If either both or none of the lock and alt-lock items are specified, the standard locking is used if max-children is up to 500, and multilock2 is used for max-children of 501 or more.


Experiments indicate that this arrangement is not strictly necessary on FreeBSD, because it seems that if there is a very short time between select() and accept(), only a single process is woken up from select() and calls accept(). However, this positive feature is dependent on timing (and thus on such unpredictable conditions as the system load). We have implemented the serialization lock in order to prevent race conditions.

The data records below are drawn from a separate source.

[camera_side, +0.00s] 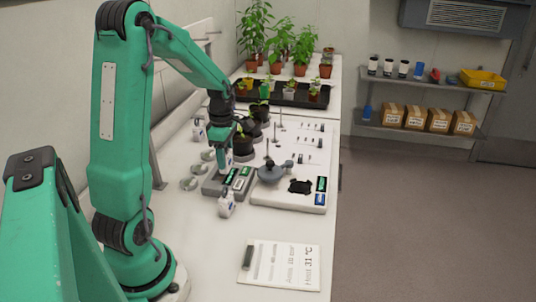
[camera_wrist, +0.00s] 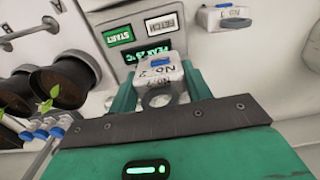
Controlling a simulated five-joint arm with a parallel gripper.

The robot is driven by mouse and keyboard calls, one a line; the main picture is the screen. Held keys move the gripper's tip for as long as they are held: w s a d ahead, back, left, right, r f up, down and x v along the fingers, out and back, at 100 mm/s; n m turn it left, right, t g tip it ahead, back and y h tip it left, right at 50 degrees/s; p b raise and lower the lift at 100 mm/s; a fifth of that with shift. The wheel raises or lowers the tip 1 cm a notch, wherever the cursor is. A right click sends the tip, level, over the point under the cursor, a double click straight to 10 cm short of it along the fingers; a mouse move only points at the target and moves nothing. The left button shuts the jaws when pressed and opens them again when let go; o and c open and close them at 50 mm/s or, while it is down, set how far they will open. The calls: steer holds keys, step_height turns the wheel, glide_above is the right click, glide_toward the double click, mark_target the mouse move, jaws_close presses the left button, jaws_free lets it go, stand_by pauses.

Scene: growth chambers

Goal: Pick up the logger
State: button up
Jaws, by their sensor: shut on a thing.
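A small white logger (camera_wrist: 166,72) with a numbered label and a grey ring is between the two green fingers of my gripper (camera_wrist: 163,88) in the wrist view. The fingers are shut on its sides. In the side view my gripper (camera_side: 225,158) points down over the grey console (camera_side: 211,187); the held logger is mostly hidden there. A similar white logger (camera_side: 227,205) stands in front of the console. Another white one (camera_side: 199,130) stands behind, to the left.
Dark seedling pots (camera_wrist: 62,82) stand close by. A notepad (camera_side: 283,265) lies in front.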

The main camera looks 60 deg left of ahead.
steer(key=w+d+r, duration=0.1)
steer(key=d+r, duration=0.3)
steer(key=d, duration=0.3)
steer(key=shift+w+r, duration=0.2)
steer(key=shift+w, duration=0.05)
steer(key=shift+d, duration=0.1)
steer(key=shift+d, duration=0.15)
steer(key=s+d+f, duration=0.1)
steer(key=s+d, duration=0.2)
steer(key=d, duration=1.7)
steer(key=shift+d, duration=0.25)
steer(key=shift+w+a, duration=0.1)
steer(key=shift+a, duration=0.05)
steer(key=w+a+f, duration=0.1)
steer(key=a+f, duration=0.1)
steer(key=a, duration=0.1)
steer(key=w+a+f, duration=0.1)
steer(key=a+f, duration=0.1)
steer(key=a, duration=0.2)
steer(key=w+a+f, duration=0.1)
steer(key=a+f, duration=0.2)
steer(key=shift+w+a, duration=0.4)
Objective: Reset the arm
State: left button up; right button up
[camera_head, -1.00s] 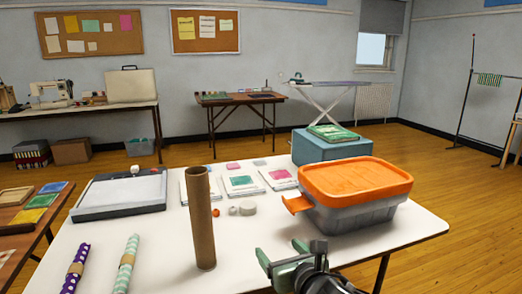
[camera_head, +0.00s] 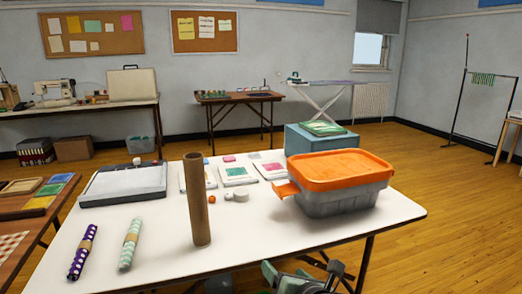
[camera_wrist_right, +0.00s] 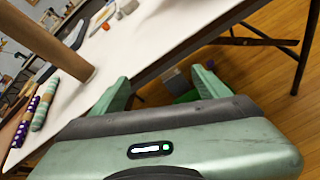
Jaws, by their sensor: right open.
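My right gripper (camera_head: 301,275) is at the bottom edge of the head view, just off the front edge of the white table (camera_head: 290,235). Its green fingers are apart with nothing between them. In the right wrist view the open fingers (camera_wrist_right: 162,80) lie by the table's edge, with the wooden floor beyond. My left gripper is in neither view.
A blue box (camera_head: 318,138) is behind.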

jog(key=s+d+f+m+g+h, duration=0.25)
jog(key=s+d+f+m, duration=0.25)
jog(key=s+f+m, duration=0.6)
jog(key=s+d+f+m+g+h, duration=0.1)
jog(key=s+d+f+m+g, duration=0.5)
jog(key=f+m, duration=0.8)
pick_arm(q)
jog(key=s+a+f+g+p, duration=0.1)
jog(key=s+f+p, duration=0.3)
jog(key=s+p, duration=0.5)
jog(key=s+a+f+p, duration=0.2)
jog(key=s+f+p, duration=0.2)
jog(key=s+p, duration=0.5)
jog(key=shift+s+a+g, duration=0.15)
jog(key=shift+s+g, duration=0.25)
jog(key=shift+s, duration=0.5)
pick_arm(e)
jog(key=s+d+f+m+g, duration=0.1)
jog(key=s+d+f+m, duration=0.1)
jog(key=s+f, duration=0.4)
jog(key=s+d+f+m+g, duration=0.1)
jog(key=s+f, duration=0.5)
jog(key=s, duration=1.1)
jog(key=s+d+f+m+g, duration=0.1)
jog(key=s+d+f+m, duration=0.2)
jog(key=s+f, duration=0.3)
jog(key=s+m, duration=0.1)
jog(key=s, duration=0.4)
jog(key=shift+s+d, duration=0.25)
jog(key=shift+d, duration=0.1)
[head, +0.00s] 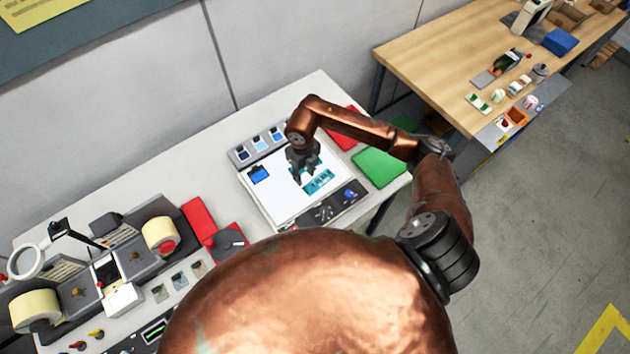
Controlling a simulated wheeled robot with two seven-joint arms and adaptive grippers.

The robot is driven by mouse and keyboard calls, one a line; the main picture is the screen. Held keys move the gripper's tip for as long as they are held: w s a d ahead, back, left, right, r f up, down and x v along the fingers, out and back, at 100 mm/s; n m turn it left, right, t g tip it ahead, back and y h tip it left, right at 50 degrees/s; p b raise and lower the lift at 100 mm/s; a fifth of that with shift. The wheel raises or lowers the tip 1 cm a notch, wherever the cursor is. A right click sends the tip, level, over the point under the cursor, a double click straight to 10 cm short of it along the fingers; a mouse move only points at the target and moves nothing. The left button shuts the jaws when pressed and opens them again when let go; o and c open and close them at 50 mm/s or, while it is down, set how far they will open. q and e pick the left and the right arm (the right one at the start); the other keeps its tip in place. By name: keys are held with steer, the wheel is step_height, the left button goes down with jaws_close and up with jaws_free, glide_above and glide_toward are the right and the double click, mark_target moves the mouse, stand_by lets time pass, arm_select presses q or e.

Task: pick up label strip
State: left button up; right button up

Be careful when configuring lock-file names for proxies. If two different proxies happen to use the same filename, one of them gets stuck. Such a situation looks rather strange: the TCP handshake takes place, but data exchange does not. As proxy processes are unable to detect this situation, care should be taken.

Process Groups


If item nodaemon without singleproc is used in the configuration, i.e., parent/children operation in no-daemon mode, the proxy runs in the same process group as its parent process (if it was not moved to another group before executing the proxy program). The proxy parent process uses kill(0, sig) syscall to propagate SIGTERM and SIGHUP to its children. But the signal is delivered to all processes in the process group of the proxy. Thus, other processes (not belonging to the proxy) in the same group should make appropriate provisions in order not to be disturbed by these signals.